→ What is expected: Tally up the lines that include "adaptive" and state that number by itself.

→ Supplied material:
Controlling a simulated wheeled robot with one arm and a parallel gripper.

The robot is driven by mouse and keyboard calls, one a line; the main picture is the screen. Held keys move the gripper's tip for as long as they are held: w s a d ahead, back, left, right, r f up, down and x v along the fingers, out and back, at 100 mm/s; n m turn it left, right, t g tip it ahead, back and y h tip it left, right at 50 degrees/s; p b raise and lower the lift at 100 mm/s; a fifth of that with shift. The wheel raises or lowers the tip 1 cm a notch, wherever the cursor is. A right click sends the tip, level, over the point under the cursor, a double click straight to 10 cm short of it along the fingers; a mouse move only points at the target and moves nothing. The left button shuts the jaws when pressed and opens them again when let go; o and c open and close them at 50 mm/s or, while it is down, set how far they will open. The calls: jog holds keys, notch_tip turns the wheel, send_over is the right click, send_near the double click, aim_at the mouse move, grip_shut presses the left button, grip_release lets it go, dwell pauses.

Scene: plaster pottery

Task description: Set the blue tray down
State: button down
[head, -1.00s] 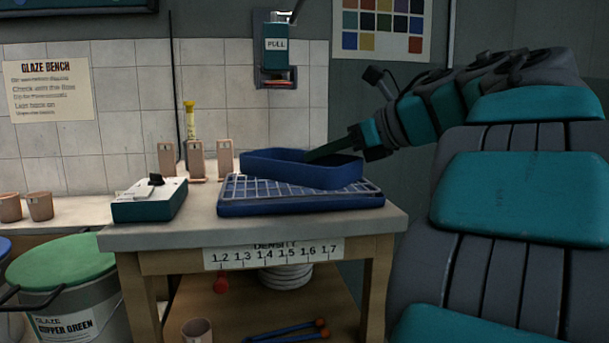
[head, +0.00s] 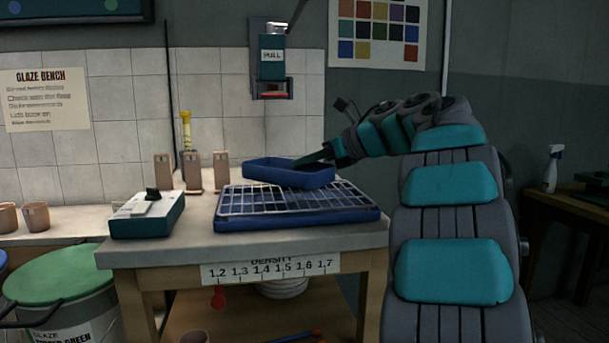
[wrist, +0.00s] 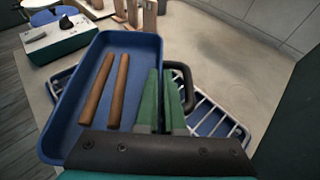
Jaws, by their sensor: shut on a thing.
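The blue tray (head: 285,178) is a shallow rectangular tray held over the back part of a wire-topped blue rack (head: 345,216) on the bench. In the wrist view two brown rods (wrist: 106,92) lie inside the tray (wrist: 62,125). My gripper (head: 325,154) reaches in from the right. Its green fingers (wrist: 161,100) are shut on the tray's right side wall, beside a dark handle (wrist: 189,88). The tray looks roughly level. Whether its underside touches the rack's grid is hidden.
A teal-and-white scale (head: 148,216) stands left of the rack on the bench (head: 190,250). Several upright tan tiles (head: 193,172) and a yellow-topped tube (head: 186,130) stand behind. A pull dispenser (head: 271,62) hangs on the wall above. Bare bench shows right of the rack in the wrist view.

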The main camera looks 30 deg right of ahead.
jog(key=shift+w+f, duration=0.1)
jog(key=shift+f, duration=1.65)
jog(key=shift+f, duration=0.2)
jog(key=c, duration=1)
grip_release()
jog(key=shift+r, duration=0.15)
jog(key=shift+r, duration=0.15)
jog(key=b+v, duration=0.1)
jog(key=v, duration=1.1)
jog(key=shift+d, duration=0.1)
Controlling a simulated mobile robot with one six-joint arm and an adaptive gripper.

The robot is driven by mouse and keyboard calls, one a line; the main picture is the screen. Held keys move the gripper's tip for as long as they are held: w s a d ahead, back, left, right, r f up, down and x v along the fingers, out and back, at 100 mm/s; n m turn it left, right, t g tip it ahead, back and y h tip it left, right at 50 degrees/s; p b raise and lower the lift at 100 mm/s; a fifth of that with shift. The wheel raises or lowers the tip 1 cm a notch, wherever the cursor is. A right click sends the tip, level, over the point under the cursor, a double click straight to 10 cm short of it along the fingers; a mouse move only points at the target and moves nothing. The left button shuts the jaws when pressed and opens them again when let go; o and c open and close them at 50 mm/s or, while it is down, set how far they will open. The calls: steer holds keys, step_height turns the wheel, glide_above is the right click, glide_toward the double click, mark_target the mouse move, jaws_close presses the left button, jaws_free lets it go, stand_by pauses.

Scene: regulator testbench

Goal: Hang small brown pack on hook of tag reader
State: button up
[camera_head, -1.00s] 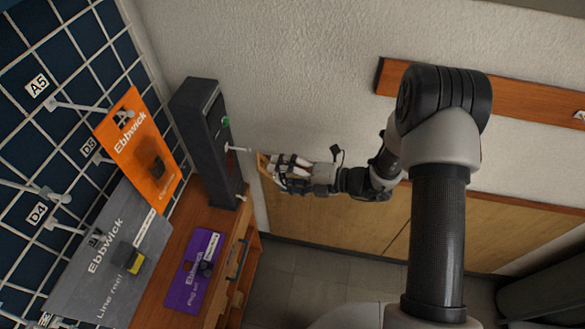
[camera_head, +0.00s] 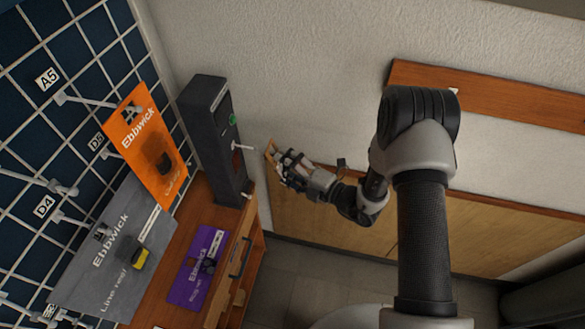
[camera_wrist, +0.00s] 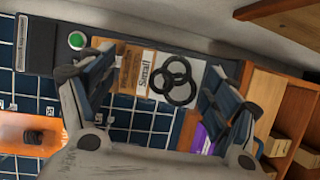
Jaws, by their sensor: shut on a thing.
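My gripper (camera_head: 281,165) is shut on the small brown pack (camera_head: 270,149). In the wrist view the pack (camera_wrist: 130,70) lies between the two fingers, with a pale label and black rings on its face. The tag reader (camera_head: 213,150) is a dark upright box with a green light, left of my gripper. Its pale hook (camera_head: 243,147) sticks out to the right, and the pack is just beyond the tip, apart from it in the picture. The reader (camera_wrist: 55,48) also shows at the upper left of the wrist view. The pack's hang hole cannot be made out.
The reader stands on a wooden bench (camera_head: 150,302). A purple pack (camera_head: 190,285) lies on the bench. An orange pack (camera_head: 140,125) and a grey pack (camera_head: 90,270) hang on the grid board at left. A wooden wall rail (camera_head: 500,98) is at right.

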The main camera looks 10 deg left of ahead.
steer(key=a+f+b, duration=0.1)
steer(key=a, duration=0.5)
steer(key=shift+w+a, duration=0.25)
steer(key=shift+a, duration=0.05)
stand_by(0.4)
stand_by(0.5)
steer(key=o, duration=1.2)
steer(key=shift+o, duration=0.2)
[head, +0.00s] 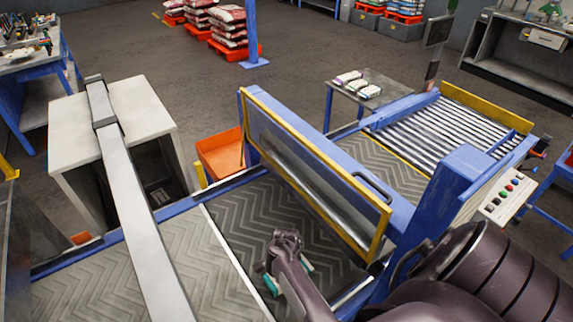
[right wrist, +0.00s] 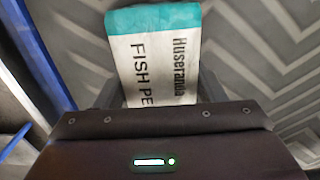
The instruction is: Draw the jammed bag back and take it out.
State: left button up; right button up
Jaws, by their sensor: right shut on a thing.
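The bag is white with a teal band and the print "FISH PE". It fills the upper middle of the right wrist view (right wrist: 160,65). In the head view only small teal and white bits of the bag (head: 270,285) show beside my gripper. My right gripper (head: 287,278) is shut on the bag, with a finger along each side of it. They are over the dark chevron belt (head: 235,222), in front of the yellow-edged guard (head: 310,165). My arm hides most of the bag, and I cannot tell whether it touches the belt. My left gripper is not in view.
The guard stands on its blue frame across the conveyor. Beyond it are another belt stretch and rollers (head: 440,135). A button panel (head: 503,197) is at right. An orange bin (head: 220,153) stands behind the belt. A small table (head: 370,100) holds several small bags.

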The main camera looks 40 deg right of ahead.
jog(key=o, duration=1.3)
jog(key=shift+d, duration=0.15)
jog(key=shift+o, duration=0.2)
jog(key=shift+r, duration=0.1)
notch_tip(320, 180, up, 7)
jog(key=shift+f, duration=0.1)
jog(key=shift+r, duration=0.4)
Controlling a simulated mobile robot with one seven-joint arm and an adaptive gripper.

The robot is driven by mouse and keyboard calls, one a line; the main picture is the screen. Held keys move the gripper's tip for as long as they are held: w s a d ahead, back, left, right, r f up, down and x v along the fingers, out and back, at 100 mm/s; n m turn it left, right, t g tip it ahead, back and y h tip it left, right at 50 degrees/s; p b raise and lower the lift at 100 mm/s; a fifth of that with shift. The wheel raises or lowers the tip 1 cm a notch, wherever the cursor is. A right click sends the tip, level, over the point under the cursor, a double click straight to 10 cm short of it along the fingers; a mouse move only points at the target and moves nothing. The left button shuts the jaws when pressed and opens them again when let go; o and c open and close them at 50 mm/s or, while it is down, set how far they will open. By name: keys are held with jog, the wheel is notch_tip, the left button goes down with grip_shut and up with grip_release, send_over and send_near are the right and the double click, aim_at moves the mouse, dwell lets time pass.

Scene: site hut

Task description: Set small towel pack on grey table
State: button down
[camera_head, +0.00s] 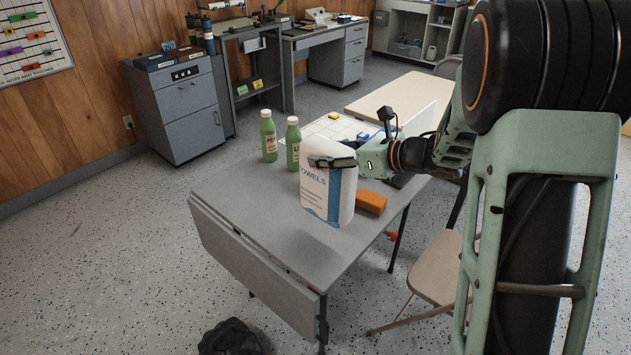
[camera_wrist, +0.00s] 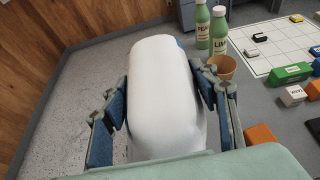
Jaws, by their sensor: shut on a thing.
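The small towel pack (camera_head: 316,194) is white with a blue band and the letters "OWELS". It is upright, near the middle of the grey table (camera_head: 262,228) in the head view. My gripper (camera_head: 333,161) is shut on its upper part. In the wrist view the pack (camera_wrist: 165,90) fills the space between my gripper's two blue-padded fingers (camera_wrist: 160,105). I cannot tell whether the pack's bottom touches the tabletop or is slightly above it.
Two green bottles (camera_head: 268,136) stand behind the pack, with an orange-brown cup (camera_wrist: 222,68) beside them. An orange block (camera_head: 371,201) lies right of the pack. A white gridded board (camera_head: 335,127) lies farther back. The table's front left is clear. A folding chair (camera_head: 436,268) stands at right.

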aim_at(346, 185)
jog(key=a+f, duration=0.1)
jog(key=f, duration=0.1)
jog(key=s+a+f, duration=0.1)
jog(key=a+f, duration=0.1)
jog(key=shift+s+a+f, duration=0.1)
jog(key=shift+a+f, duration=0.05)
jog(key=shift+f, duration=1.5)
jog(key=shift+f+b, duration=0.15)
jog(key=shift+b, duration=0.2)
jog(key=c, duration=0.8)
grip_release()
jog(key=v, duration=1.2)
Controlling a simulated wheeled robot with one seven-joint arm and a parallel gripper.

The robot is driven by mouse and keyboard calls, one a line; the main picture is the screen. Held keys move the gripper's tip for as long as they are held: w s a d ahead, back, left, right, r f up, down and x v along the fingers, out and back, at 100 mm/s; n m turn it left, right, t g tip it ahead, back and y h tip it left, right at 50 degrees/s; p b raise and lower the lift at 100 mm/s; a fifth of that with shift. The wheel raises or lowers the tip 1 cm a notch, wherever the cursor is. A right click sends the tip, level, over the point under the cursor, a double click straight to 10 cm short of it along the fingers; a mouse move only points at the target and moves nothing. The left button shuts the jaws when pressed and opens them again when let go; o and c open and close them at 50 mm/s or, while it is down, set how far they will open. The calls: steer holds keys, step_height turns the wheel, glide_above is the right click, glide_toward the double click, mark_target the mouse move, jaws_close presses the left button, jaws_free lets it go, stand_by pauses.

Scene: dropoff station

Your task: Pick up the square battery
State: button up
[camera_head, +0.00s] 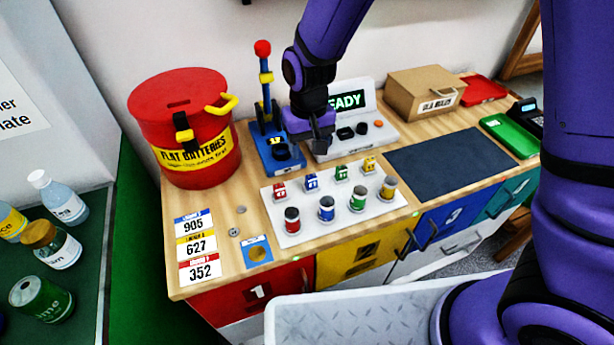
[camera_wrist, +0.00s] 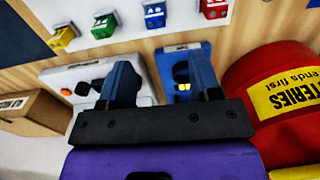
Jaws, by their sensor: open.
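Several square batteries stand in the back row of a white tray (camera_head: 335,223): red (camera_head: 280,191), blue (camera_head: 312,182), green (camera_head: 341,173) and yellow (camera_head: 369,165). In the wrist view they show along the top edge: yellow (camera_wrist: 63,37), green (camera_wrist: 104,26), blue (camera_wrist: 155,14) and red (camera_wrist: 214,8). Round batteries in matching colours stand in the tray's front row. My gripper (camera_head: 320,143) is behind the tray, above the space between the blue lever stand and the white device. In the wrist view my gripper (camera_wrist: 165,80) has its fingers apart with nothing between them.
The blue lever stand (camera_head: 268,150) with a red knob and the white device (camera_head: 375,134) with a READY screen are close to my gripper. A red flat-batteries bin (camera_head: 185,110) is at left. A cardboard box (camera_head: 425,92) is behind. A dark mat (camera_head: 450,165) lies clear at right.

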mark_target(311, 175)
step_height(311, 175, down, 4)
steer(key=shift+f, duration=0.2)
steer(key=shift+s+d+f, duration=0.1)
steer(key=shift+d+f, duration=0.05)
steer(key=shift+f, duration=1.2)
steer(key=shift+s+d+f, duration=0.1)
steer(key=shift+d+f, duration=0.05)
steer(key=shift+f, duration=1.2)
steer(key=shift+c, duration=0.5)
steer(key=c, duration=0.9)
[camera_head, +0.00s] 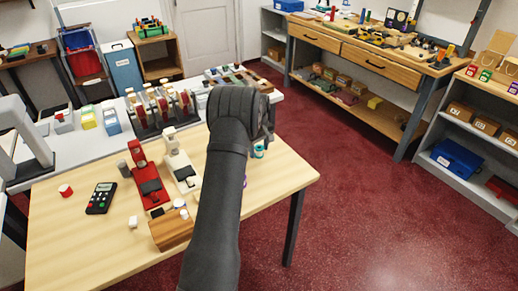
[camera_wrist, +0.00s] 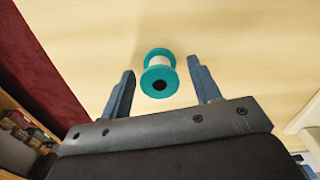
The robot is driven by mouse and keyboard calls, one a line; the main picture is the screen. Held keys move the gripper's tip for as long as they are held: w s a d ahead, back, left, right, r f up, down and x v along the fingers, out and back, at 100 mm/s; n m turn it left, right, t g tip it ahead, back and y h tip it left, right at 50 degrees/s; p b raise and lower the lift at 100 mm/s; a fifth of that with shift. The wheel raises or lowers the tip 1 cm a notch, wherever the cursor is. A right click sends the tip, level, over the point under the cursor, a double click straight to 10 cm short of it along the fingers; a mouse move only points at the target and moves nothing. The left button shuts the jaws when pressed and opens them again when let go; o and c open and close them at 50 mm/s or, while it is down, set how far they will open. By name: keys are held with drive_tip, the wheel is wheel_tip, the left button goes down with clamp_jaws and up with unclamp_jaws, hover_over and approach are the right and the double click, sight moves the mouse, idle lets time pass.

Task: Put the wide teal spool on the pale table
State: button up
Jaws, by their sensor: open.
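The teal spool (camera_wrist: 159,82) has a white middle and a dark hole in its end. It stands on the pale wooden table (camera_head: 268,190). In the head view only a small teal part of the spool (camera_head: 259,154) shows, beside my dark arm. My gripper (camera_wrist: 160,66) is open, with its two blue-grey fingers on either side of the spool. There is a gap between each finger and the spool.
A grey counter (camera_head: 30,152) with more goods adjoins behind.

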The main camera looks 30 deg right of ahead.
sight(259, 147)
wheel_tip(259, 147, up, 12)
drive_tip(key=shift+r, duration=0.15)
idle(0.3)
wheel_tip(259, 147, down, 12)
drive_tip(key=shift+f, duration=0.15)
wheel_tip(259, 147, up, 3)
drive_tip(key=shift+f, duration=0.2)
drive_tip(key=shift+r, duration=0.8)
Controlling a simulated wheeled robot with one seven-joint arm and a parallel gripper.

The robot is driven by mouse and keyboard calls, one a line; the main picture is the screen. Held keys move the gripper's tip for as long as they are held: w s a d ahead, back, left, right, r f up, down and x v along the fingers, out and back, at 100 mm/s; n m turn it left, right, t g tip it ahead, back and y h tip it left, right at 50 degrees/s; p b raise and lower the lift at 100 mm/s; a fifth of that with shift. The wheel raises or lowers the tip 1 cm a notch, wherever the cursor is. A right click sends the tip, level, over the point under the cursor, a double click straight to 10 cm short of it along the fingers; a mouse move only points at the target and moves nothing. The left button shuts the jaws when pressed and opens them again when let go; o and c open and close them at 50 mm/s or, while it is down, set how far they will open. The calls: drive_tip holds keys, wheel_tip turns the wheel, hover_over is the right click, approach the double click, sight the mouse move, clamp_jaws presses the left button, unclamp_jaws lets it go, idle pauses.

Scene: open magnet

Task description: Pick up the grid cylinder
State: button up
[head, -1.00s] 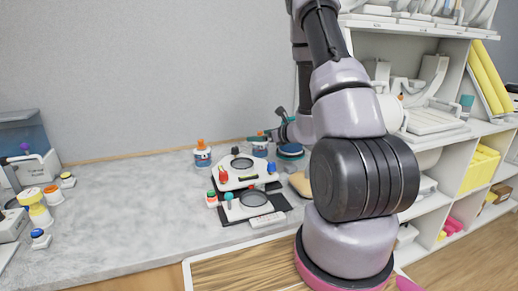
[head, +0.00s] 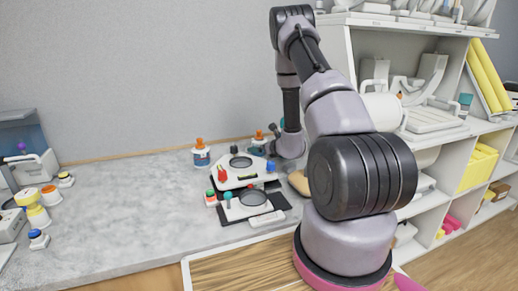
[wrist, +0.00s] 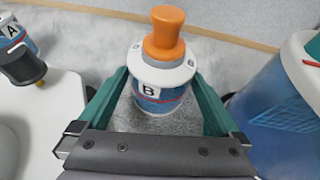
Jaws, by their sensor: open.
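A blue cylinder with a grid pattern (wrist: 290,115) and a teal-and-white top stands at the right edge of the wrist view, partly cut off. I take it as the grid cylinder; my arm hides it in the head view. My gripper (wrist: 160,85) is open, with its green fingers spread and nothing held. The grid cylinder is outside the fingers, to the right of the right finger. A white-and-blue bottle marked B (wrist: 152,88) with an orange cap stands upright ahead, seen between the fingers; I cannot tell whether it is within their reach.
A bottle marked A (wrist: 12,40) is at the left of the wrist view. In the head view, a white two-plate device (head: 238,178) with coloured knobs stands just left of my wrist. The wall is close behind. The counter (head: 130,215) is clear at left centre.

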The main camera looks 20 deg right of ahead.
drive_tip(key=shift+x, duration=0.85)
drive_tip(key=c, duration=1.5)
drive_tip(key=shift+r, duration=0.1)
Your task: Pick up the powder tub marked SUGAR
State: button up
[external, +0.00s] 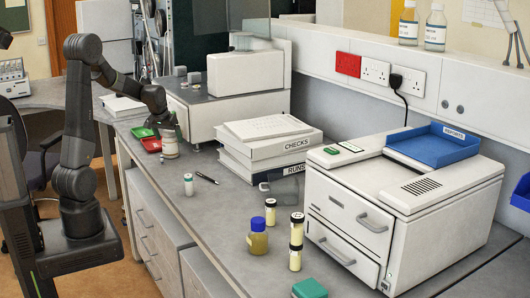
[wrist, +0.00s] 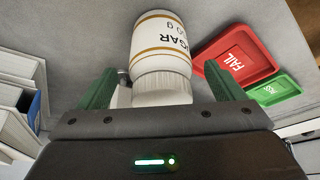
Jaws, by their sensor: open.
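The powder tub (wrist: 161,35) is white with thin gold bands, and the letters "GAR" of its label show upside down in the wrist view. Its white ribbed lid (wrist: 162,85) lies between the two green-padded fingers of my gripper (wrist: 160,72), with a gap visible on both sides. The gripper is open and not closed on the tub. In the external view the tub (external: 170,146) stands on the grey bench below my gripper (external: 168,126), which partly hides its top.
A red FAIL tray (wrist: 240,57) and a green tray (wrist: 273,90) lie close beside the tub. White binders (external: 262,150) and a white machine (external: 400,200) stand to the right.

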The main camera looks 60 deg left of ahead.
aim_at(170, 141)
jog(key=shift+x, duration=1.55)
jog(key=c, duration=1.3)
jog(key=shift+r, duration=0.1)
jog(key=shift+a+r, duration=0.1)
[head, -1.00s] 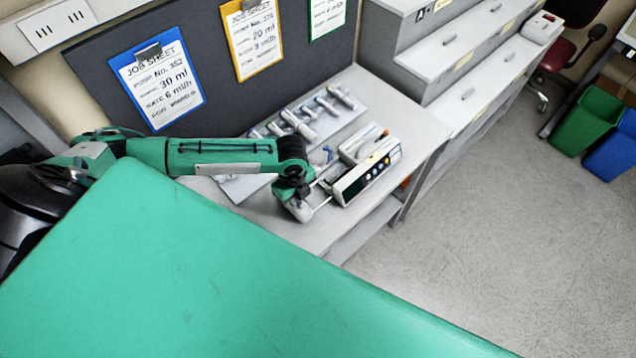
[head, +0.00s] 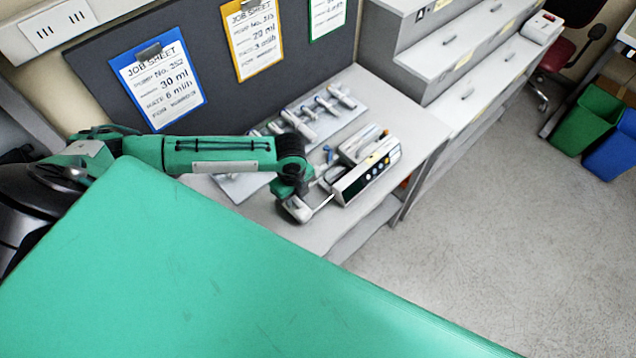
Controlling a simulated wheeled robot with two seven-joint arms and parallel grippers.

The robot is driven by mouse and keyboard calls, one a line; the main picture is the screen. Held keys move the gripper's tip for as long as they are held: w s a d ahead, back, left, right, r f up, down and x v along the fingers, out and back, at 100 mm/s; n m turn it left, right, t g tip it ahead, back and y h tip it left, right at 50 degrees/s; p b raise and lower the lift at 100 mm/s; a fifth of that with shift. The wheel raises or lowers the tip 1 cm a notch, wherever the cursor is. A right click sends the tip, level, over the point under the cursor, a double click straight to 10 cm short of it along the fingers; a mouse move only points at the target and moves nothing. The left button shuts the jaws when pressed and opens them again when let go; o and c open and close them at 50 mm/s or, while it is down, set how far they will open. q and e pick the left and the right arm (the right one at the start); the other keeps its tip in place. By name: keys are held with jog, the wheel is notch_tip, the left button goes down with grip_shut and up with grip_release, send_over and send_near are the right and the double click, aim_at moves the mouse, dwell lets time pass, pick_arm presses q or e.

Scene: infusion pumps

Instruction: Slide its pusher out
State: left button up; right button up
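The infusion pump (head: 372,174) is a white box with a dark front panel and small lit buttons. It stands on the grey bench near its right front edge. My left gripper (head: 325,193) is at the pump's left end, with a thin pale finger reaching toward it. The pusher is too small, and partly covered by the gripper, to make out clearly. I cannot tell whether the fingers are closed on it. My right gripper is not in view.
A pale tray (head: 240,188) with several syringes (head: 302,122) lies behind my left arm. Job sheets on clipboards (head: 158,84) stand against the dark back panel. Grey drawers (head: 470,80) rise to the right. The bench's front edge (head: 365,228) is close to the pump.

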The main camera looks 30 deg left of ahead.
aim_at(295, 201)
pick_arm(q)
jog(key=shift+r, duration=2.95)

→ Exercise response: 2